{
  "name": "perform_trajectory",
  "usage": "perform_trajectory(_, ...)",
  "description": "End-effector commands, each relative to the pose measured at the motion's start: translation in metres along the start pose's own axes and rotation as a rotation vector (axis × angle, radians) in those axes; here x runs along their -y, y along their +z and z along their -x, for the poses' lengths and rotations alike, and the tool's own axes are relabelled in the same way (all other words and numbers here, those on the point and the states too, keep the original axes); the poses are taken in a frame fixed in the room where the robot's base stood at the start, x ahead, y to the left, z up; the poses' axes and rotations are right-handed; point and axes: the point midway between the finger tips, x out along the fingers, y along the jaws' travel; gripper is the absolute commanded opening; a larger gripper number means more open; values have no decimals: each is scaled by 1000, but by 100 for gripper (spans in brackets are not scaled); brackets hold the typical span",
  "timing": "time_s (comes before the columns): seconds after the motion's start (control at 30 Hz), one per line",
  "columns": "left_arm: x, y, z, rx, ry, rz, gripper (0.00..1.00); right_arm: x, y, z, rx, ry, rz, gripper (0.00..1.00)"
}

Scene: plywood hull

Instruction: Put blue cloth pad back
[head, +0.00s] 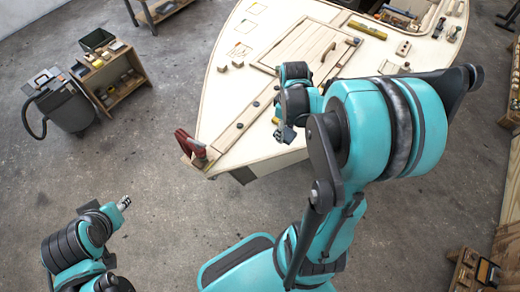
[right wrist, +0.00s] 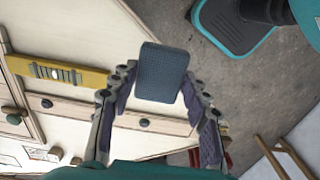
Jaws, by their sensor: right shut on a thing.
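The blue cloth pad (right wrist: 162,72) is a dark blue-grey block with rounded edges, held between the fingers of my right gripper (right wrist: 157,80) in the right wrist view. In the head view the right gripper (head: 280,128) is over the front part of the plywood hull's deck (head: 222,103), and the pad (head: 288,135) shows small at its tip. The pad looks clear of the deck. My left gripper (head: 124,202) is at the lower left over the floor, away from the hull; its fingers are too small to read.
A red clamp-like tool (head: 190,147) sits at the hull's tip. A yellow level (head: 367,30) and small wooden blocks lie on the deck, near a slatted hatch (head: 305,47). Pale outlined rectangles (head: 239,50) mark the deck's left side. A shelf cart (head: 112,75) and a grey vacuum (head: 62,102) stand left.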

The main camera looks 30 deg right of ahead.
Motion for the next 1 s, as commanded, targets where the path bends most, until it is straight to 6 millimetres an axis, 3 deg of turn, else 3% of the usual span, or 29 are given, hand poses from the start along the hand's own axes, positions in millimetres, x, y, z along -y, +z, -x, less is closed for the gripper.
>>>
#####
Read the lines above. Gather those in which the string "columns" is found.

  "timing": "time_s (comes before the columns): seconds after the motion's start (control at 30 Hz), one per line",
  "columns": "left_arm: x, y, z, rx, ry, rz, gripper (0.00..1.00); right_arm: x, y, z, rx, ry, rz, gripper (0.00..1.00)"

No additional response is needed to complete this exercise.